- _Task to carry out_
Skip every picture, then write out exactly the lines of the listing below from the line that contains "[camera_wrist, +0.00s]" through the final line.

--- Start of Material ---

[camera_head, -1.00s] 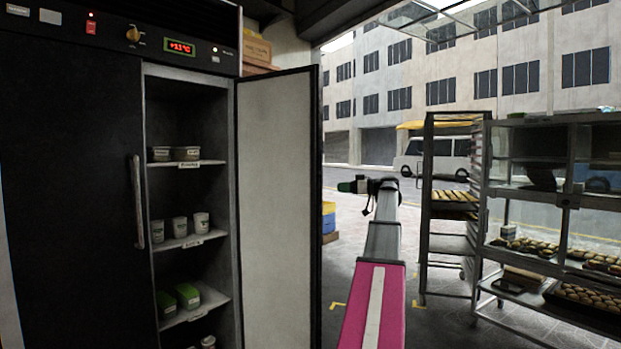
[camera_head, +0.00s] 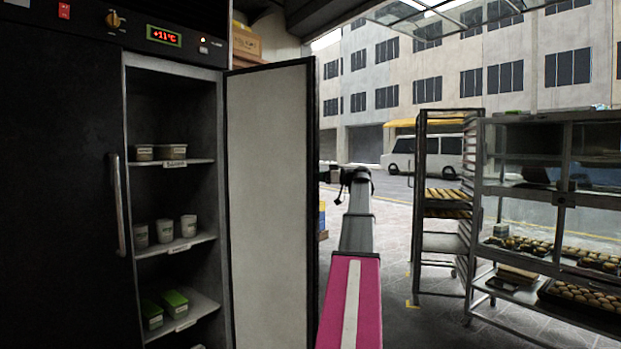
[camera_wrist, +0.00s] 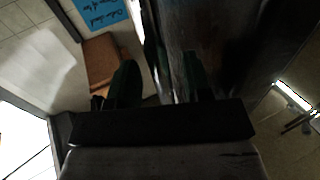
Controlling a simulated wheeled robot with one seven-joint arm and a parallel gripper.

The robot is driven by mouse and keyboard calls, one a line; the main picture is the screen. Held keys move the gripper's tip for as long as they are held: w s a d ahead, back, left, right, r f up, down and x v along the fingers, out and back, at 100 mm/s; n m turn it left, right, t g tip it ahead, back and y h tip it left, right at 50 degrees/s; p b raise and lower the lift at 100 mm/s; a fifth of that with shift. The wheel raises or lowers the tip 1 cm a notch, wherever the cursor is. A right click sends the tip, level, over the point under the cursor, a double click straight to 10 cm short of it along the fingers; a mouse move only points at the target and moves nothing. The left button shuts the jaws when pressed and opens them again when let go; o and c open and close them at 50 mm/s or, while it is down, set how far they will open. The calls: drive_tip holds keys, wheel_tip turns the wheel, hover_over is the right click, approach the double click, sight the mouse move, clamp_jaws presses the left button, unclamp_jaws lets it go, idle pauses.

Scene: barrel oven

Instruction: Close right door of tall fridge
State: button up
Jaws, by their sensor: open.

--- End of Material ---

- _Correct answer_
[camera_wrist, +0.00s] 
Controlling a simulated wheeled robot with one seven-joint arm and a parallel gripper.

The robot is driven by mouse and keyboard calls, one a line; the main picture is the screen. Held keys move the gripper's tip for as long as they are held: w s a d ahead, back, left, right, r f up, down and x v along the fingers, out and back, at 100 mm/s; n m turn it left, right, t g tip it ahead, back and y h tip it left, right at 50 degrees/s; p b raise and lower the lift at 100 mm/s; a fifth of that with shift. The wheel raises or lowers the tip 1 cm a notch, wherever the cursor is. A right click sends the tip, level, over the point under the cursor, a double click straight to 10 cm short of it along the fingers; a mouse move only points at the target and moves nothing. The left button shuts the jaws when pressed and opens them again when let go; o and c open and close them at 50 mm/s or, while it is down, set how far they will open. The calls: drive_tip holds keys, wheel_tip turns the wheel, hover_over is the right click, approach the double click, sight the mouse move, clamp_jaws presses the left button, unclamp_jaws lets it go, idle pauses.

Scene: barrel oven

Instruction: Close right door of tall fridge
State: button up
Jaws, by their sensor: open.

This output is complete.